• PROBLEM
Extract every line below that contains the word "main".
★ ★ ★ ★ ★ ★ ★
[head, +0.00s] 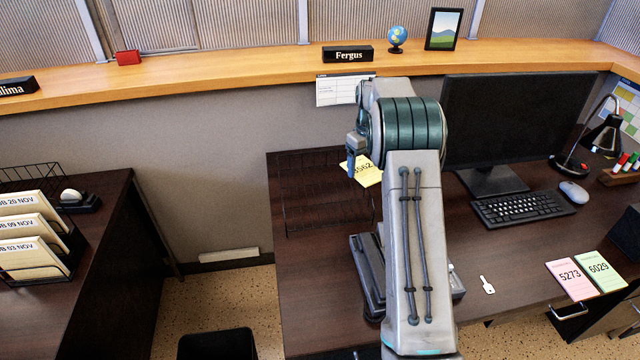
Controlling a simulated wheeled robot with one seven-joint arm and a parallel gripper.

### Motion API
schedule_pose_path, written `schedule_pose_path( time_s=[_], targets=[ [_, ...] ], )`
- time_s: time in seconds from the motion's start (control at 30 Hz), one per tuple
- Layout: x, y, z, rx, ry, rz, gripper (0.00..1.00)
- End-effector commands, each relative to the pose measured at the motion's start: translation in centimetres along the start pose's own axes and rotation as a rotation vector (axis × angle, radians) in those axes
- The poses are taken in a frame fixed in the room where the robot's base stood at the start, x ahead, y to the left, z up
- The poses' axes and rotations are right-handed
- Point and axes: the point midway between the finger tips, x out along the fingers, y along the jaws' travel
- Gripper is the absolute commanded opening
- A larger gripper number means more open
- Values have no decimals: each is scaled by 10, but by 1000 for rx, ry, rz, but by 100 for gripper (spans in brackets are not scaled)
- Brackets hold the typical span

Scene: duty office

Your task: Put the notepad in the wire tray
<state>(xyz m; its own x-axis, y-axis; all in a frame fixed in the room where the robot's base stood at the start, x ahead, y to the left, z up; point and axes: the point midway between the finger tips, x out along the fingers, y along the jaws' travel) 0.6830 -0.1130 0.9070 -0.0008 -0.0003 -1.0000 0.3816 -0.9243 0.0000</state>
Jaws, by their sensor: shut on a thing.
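My gripper (357,160) points down and is shut on a yellow notepad (369,174) with a number on it. The arm hides part of the pad and of the gripper. A dark wire tray (287,212) lies on the left part of the desk, hard to make out against the dark wood. In the head view the notepad overlaps the right side of this tray. I cannot tell how high it is above it.
A pink pad (568,277) and a green pad (601,271) lie at the desk's right. A key (487,285), keyboard (522,207) and monitor (516,120) are right of my arm. A dark device (368,270) stands beside my arm. The desk's front left is clear.

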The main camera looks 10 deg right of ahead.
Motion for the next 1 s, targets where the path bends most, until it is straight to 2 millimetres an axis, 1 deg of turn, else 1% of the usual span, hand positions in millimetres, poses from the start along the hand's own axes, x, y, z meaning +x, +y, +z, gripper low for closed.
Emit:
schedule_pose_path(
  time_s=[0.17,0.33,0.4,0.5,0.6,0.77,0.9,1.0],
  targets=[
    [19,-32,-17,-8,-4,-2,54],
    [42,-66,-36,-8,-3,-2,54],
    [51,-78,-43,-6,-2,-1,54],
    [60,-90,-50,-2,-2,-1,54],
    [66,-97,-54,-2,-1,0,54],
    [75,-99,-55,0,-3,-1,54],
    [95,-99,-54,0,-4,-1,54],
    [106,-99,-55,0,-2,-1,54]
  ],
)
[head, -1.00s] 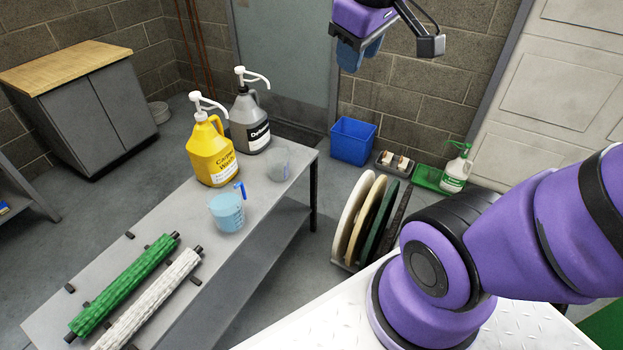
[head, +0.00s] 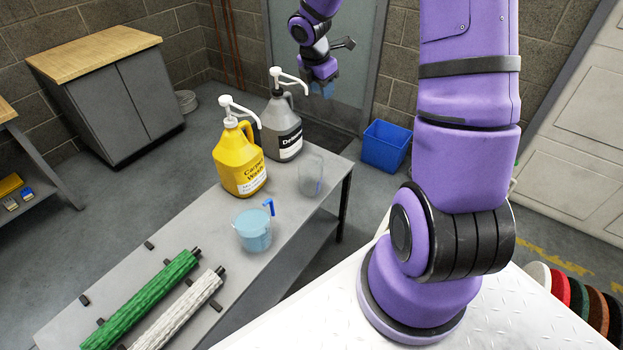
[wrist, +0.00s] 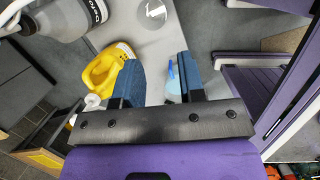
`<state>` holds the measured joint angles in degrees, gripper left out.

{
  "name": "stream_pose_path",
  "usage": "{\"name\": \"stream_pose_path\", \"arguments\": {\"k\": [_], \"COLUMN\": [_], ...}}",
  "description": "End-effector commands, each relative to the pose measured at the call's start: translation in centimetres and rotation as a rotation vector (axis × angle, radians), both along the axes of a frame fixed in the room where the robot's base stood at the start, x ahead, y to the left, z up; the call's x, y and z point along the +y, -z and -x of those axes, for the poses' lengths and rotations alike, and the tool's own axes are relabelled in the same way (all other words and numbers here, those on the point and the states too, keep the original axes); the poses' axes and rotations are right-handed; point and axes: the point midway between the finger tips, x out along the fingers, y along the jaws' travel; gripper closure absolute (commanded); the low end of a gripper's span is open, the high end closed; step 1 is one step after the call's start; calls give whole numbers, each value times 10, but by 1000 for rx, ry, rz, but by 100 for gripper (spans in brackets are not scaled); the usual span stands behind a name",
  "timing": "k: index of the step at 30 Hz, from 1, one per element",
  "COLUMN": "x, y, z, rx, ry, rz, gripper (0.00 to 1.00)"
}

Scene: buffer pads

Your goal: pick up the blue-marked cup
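A clear measuring cup with a blue handle and blue contents (head: 253,230) stands upright on the grey bench. In the wrist view this cup (wrist: 172,86) shows partly, behind my right-hand finger. A second clear cup without blue (head: 311,176) stands farther back near the bench's far end; it also shows at the top of the wrist view (wrist: 152,13). My gripper (head: 323,88) hangs high beyond the bench's far end, well apart from both cups. In the wrist view my gripper (wrist: 158,68) has its two blue fingers spread with nothing between them.
A yellow carpet-wash jug (head: 238,165) and a grey pump jug (head: 282,130) stand beside the cups. Green (head: 140,300) and white (head: 178,312) rollers lie at the bench's near end. A blue bin (head: 384,147) is on the floor.

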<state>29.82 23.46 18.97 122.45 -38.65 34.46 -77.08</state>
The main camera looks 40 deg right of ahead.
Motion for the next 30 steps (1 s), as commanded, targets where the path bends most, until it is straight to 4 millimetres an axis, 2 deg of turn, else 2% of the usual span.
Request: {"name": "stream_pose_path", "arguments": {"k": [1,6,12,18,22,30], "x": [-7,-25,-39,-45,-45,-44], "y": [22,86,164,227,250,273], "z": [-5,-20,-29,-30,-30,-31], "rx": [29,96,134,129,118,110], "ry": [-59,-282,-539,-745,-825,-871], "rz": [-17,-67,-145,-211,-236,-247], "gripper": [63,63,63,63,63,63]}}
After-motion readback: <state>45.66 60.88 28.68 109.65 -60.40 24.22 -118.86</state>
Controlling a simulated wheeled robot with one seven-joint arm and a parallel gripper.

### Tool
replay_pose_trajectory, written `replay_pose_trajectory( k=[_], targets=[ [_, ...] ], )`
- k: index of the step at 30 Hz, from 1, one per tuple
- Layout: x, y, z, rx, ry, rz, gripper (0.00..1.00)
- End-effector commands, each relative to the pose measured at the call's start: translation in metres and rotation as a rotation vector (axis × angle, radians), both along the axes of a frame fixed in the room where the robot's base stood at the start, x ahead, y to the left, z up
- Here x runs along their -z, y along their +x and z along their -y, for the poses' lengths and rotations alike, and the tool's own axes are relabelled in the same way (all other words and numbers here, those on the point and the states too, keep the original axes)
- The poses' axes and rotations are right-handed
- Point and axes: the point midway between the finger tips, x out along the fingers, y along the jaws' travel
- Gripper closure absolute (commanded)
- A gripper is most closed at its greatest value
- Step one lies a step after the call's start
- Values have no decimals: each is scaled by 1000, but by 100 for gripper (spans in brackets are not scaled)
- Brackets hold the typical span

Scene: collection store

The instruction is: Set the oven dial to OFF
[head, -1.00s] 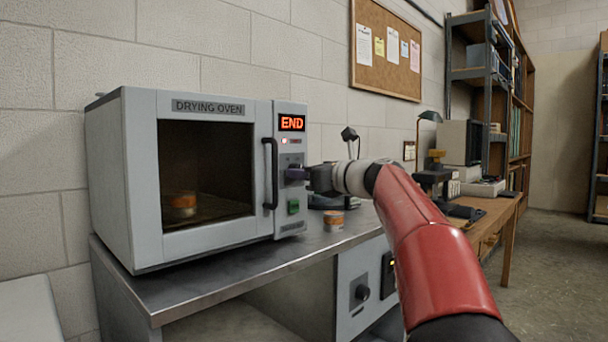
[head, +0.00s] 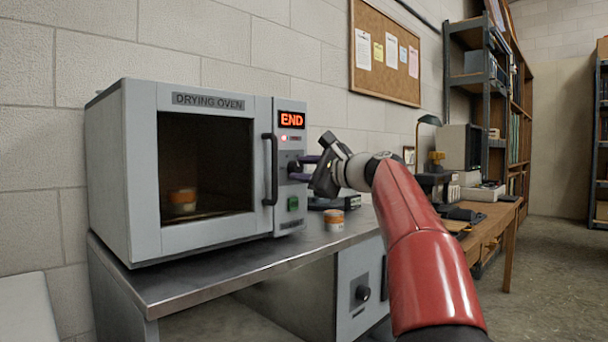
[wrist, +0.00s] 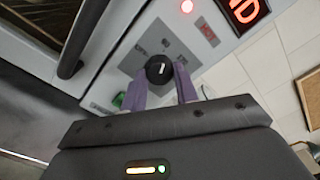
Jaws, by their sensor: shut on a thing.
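The drying oven (head: 120,170) stands on a metal bench, its door closed and its red display (head: 292,120) reading END. Its black dial (wrist: 159,69) shows in the wrist view with a short white mark on its face; the labels around it are too small to read. In the head view the dial (head: 293,167) is partly hidden by my fingers. My gripper (wrist: 161,88) is shut on the dial, one purple finger on each side. The gripper (head: 302,167) is tilted over in the head view.
A green button (head: 293,204) sits below the dial, and the door handle (head: 271,170) stands out close to its left. A small orange-banded jar (head: 334,220) is on the bench (head: 215,268) below my wrist. Another jar (head: 182,200) is inside the oven.

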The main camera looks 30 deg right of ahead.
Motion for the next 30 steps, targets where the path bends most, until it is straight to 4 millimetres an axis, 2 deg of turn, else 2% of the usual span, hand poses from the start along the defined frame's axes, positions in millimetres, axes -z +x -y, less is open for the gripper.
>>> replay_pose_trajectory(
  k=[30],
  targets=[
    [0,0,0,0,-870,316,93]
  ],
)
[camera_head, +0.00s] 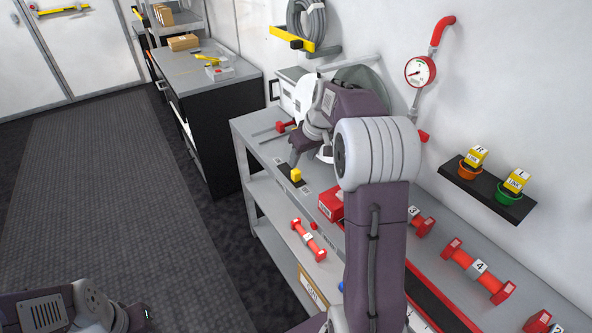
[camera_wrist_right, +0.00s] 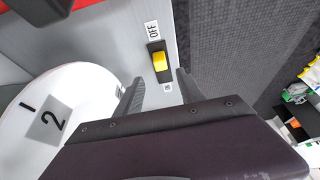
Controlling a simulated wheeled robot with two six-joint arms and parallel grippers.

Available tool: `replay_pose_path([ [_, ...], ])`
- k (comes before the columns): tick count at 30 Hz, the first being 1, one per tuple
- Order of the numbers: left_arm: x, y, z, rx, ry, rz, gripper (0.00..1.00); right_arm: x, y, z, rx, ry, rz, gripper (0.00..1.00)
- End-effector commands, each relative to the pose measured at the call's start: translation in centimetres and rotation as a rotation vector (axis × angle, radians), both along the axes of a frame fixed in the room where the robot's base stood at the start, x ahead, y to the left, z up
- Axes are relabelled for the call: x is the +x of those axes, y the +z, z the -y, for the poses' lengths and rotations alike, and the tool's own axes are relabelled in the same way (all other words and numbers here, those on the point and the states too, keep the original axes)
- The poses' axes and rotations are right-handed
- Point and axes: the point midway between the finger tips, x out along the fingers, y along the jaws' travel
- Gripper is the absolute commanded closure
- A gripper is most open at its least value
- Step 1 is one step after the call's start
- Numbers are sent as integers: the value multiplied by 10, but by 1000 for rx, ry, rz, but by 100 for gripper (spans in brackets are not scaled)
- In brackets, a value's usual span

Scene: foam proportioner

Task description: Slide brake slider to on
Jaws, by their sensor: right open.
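The brake slider is a yellow knob (camera_wrist_right: 160,62) in a short black slot on the grey bench top. An OFF label (camera_wrist_right: 152,30) is at the slot's far end in the right wrist view, and a small label (camera_wrist_right: 168,87), too small to read, is at the near end. The knob (camera_head: 296,175) also shows in the head view at the bench's front edge. My right gripper (camera_wrist_right: 158,90) is open and empty, its fingertips just short of the knob, one to each side and apart from it. Part of my left arm shows low at the left; its jaws are not clear.
A white disc marked 2 (camera_wrist_right: 25,140) stands close to the left of my right gripper. The floor aisle (camera_head: 110,190) is clear.

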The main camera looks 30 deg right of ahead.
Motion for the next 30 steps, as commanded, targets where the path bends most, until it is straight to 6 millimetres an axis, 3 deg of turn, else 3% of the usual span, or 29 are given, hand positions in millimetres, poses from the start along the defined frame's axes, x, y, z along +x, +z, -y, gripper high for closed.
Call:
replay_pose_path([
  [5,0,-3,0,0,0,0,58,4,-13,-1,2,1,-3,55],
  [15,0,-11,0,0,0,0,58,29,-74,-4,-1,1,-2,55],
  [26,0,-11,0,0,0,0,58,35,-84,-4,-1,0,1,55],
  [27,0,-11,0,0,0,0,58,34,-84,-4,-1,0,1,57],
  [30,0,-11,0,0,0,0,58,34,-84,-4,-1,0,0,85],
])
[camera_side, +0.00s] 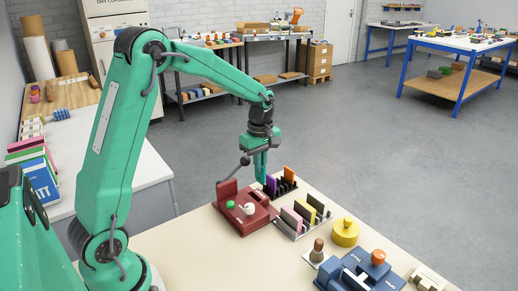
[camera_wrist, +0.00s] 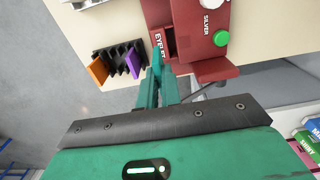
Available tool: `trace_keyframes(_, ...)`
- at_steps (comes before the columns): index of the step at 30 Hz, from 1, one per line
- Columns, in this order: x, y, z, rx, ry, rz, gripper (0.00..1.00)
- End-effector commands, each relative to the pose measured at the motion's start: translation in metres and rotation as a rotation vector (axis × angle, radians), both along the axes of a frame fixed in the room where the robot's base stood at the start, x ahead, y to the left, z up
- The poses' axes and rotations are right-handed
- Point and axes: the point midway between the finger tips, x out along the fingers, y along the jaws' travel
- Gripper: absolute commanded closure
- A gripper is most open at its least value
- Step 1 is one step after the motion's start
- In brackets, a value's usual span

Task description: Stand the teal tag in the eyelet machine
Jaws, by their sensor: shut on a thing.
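The eyelet machine (camera_side: 252,219) is a dark red block with an upright plate, a green button and a white knob. In the wrist view the machine (camera_wrist: 207,62) bears the words EYELET and SILVER and has a recess beside EYELET. My gripper (camera_side: 261,181) points down at the machine's far right side. In the wrist view my gripper (camera_wrist: 158,76) is shut, with a narrow teal piece, the teal tag (camera_wrist: 158,57), at its fingertips beside the EYELET end. The tag is mostly hidden by the fingers. I cannot tell whether it touches the machine.
A black slotted rack (camera_wrist: 118,54) holds a purple tag (camera_wrist: 133,65) and an orange tag (camera_wrist: 97,70) close beside my fingers. Another rack (camera_side: 290,232) with pink, yellow and dark pieces, a yellow pot (camera_side: 345,235) and a blue machine (camera_side: 345,276) stand to the right. The front left tabletop is clear.

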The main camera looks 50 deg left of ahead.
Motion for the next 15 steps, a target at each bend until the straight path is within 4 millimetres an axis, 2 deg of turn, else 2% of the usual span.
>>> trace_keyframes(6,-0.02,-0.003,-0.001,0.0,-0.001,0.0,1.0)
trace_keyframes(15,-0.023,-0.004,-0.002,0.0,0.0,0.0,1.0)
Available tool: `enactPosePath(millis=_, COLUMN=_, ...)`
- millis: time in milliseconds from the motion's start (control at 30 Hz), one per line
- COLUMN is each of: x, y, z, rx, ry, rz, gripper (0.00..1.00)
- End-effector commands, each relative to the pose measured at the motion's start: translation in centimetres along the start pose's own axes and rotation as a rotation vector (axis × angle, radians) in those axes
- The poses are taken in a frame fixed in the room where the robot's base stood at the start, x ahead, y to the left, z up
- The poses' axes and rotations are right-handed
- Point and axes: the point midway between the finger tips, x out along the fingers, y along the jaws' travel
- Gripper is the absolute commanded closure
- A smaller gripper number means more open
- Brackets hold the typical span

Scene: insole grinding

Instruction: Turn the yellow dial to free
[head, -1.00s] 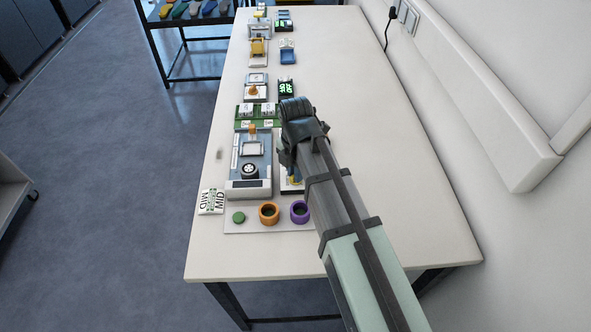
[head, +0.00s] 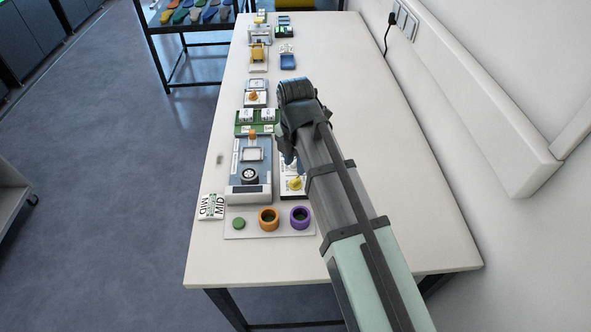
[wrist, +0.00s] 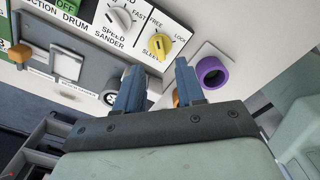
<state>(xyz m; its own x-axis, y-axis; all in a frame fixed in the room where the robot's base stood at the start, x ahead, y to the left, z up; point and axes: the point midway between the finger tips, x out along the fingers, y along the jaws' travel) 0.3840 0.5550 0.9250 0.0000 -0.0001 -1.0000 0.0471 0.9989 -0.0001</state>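The dial also shows in the head view (head: 296,184), just left of my forearm. My gripper (wrist: 159,78) is open and empty, its two blue fingers apart. In the wrist view the dial lies beyond the fingertips, between their lines, with no visible contact. In the head view the fingers are mostly hidden by my arm.
A white SPEED SANDER dial (wrist: 119,18) is close to the yellow dial. A purple ring (wrist: 211,72) and an orange ring (head: 268,219) stand nearby, with a green button (head: 239,223). A grey-blue machine (head: 249,181) is at left. The table's right side is clear.

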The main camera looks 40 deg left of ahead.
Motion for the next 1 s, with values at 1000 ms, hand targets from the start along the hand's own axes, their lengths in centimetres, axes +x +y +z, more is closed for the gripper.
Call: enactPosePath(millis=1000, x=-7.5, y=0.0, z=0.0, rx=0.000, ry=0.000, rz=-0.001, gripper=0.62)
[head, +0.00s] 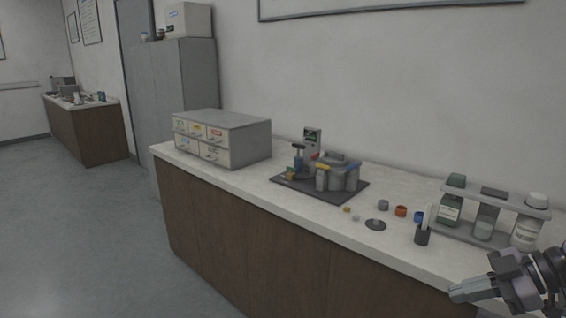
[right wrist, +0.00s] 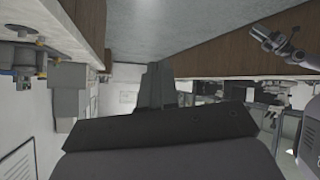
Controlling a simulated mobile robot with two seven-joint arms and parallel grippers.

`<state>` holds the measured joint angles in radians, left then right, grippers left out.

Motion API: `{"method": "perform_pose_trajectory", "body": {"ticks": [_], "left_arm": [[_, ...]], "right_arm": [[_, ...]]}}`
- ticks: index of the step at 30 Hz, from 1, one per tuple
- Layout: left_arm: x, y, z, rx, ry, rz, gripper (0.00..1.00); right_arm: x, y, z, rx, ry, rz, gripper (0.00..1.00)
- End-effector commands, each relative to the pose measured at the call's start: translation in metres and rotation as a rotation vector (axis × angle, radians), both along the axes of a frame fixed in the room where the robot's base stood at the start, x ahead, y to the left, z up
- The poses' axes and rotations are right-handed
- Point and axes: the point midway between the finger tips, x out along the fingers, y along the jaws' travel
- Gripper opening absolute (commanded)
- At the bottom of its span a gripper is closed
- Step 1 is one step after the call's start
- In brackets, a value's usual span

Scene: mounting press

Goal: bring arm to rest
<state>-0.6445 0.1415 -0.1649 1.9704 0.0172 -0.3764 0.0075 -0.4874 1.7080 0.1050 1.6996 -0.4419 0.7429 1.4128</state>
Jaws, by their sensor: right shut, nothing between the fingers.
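My right gripper (head: 468,291) is at the lower right of the head view, over the counter's front edge. Its fingers are together and hold nothing. In the right wrist view its dark fingers (right wrist: 156,86) point away, closed, in the middle. Another grey gripper, which looks like my left one (right wrist: 268,38), shows small at the upper right of the right wrist view; whether its fingers are open is too small to tell. It does not show in the head view. The mounting press (head: 337,173) stands on a dark base plate (head: 318,195) on the counter, apart from my right gripper.
Near the right gripper are a rack (head: 462,234) with several bottles and a dark cup (head: 422,236) with white sticks. Small rings and a grey disc (head: 375,225) lie between cup and press. A drawer box (head: 240,140) stands at the far end. Floor (head: 90,230) at left is clear.

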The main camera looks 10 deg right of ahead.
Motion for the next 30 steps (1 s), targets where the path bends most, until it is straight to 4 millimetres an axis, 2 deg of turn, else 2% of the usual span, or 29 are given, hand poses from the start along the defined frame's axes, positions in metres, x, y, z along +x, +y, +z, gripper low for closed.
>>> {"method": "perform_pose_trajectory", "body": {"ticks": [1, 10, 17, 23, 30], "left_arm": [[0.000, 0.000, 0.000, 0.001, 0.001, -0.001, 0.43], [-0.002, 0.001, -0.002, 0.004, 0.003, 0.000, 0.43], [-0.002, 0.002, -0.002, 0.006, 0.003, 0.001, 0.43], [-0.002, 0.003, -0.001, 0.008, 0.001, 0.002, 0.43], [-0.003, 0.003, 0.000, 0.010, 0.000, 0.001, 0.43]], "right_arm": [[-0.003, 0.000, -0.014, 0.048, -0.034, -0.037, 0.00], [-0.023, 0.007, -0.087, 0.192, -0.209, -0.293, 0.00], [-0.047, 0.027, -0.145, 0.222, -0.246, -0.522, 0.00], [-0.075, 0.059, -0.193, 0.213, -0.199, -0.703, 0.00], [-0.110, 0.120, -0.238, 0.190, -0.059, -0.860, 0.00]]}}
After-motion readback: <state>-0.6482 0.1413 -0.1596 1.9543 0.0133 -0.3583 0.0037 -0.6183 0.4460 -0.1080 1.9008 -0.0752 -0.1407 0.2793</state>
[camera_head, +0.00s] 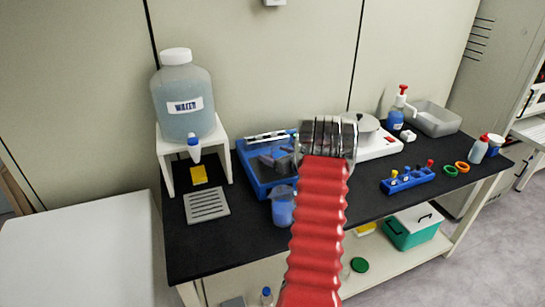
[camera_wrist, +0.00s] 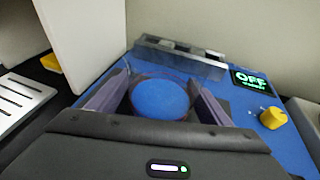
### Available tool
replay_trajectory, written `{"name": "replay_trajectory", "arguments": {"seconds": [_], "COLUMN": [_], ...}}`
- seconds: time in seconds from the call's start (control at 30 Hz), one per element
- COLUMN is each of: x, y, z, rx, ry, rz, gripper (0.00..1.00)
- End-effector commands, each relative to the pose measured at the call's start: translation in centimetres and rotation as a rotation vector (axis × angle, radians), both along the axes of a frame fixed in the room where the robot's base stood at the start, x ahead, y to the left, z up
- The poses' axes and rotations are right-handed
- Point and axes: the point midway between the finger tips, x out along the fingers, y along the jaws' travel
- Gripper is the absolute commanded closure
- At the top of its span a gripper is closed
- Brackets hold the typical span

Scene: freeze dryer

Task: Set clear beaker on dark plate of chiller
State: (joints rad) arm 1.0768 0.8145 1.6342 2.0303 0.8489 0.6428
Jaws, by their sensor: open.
★ ★ ★ ★ ★ ★ ★
• COMPLETED EXERCISE
The main camera looks 10 deg right of ahead.
The main camera looks 40 deg right of ahead.
The main camera looks 30 deg right of ahead.
The main camera looks 30 deg right of ahead.
The main camera looks 50 deg left of ahead.
The main camera looks 40 deg left of ahead.
The main camera looks 10 deg right of ahead.

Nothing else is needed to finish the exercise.